FR: At first, the new album can feel a little disorienting and alienating to the listener. WIXIW is a really committed work and you guys really drop us in the deep end right off the bat. Do you guys ever feel that your music forces the listener to earn its eventual rewards- because after 5+ spins, what was once disorienting now feels downright warm and comforting.
AH: I think we often feel that the music we are making is pretty straight forward. I think this recalls the answer to question one. Our music reads "wish you" to us, and for some listeners, it reads: "WIXIW". Regardless, I think it means a lot to us if listeners find or reveal new sounds and take their time with the music. We feel fortunate that anybody would take their time with us.
FR: How important to the band is it to continue to musically grow with each album? And how often does "musically grow" involve experimenting?
AH: I think it has more to do with following our guts with our hearts. The difference being that the goal isn't always to make something different than the last album for the sake of it. It's more natural. And I don't think we would mind if we made, say, another electronic album after WIXIW so long as that's what we are genuinely interested in, and that we feel positive about the possibilities of making new discoveries within the approach. So long as we don't feel we've exhausted the idea.
FR: How do you think the WIXIW experience translates to the live circuit?

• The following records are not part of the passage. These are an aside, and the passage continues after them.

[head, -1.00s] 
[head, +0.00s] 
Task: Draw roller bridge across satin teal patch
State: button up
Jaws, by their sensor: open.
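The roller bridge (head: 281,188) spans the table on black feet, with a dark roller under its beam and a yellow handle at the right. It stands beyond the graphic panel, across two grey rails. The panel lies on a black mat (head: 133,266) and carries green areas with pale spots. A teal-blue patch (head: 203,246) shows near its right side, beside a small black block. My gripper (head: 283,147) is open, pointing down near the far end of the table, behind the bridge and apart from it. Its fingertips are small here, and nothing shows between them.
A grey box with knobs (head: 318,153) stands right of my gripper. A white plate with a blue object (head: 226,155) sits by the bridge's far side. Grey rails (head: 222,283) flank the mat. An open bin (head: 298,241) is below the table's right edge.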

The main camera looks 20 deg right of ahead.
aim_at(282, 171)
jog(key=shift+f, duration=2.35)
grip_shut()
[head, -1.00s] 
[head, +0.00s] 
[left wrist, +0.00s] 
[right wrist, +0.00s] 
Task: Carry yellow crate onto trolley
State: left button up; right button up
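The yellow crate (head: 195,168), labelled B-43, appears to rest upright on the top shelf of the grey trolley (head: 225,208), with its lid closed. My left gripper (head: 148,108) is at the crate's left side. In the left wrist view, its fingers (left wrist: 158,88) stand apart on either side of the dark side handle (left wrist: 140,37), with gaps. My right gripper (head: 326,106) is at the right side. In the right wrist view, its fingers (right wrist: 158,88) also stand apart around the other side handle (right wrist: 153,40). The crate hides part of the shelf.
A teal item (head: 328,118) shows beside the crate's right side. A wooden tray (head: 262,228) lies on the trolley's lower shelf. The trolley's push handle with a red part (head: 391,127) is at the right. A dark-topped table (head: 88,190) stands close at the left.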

AH: It's been really challenging. It's almost like embarking on another album to get the live setup fully operational and working. It's certainly exciting for us playing new songs and using new equipment that we're still trying to learn how to control. I can't answer the question regarding how it translates, but I can say that we try to create an environment where mistakes and errors are welcome. We like it when there is a difference between the live songs and the recordings. I think from my experience in seeing bands with a similar hope, a live version can get you excited to listen to the recorded version again. Certain instruments or sounds can come across more clearly or louder live, making some portions of the arrangements more clear to listeners.
FR: Does Liars have a favorite place to play?
AH: Anyway we're invited. We're super excited to play for people. It's always exciting to see a new city on our tour routes. We're lucky to get to travel around the world with music. It's so exciting when that new city pops up in the tour book, for example- Milwaukee! We'd never played Wisconsin before and it was so amazing to be in a city brand new to us, and to play a city we haven't played before.
FR: Music now is available in a variety of formats. You have digital downloads, CDs, vinyl of course, and even cassette tapes are making a modest comeback. What is your favorite listening format for music and on which do you think Liars sounds best?
AH: I like vinyl the best. But I haven't had the chance in a long while to listen to records. I really like the radio in the my car. The best thing about having to drive everywhere in L.A. is I get to sing as loud as I want to whatever cheesy music I want to sing along to. It makes the time pass in traffic, and it is so great to be able to respond to the music in any way I want and it's still somewhat of a private interaction with the music.
FR: So the music scene has really gone sideways in the past ten years from Napster to iTunes to Spotify. The way people listen to music has changed and we touched on that a bit already. But where do you see the music scene going in the next ten years?
AH: If I had to wager, I'd say YouTube will be taking over a lot of the computer music playing. I think there will be more video content to go along with the album. It's overwhelming to me. I like to keep my music listening a bit more simple... old-fashioned I guess. I still don't like making playlists too much and choose to listen to the artists by playing the full album.
FR: What are your thoughts on Lana Del Rey?
AH: I just brought her up to Angus. I like the single, is it called "Blue Jeans"? Beyond that, I don't know too much about her. I'm excited to hear what kind of album she'll do next. It seems like she just... ooooooooooh thanks a lot for your time!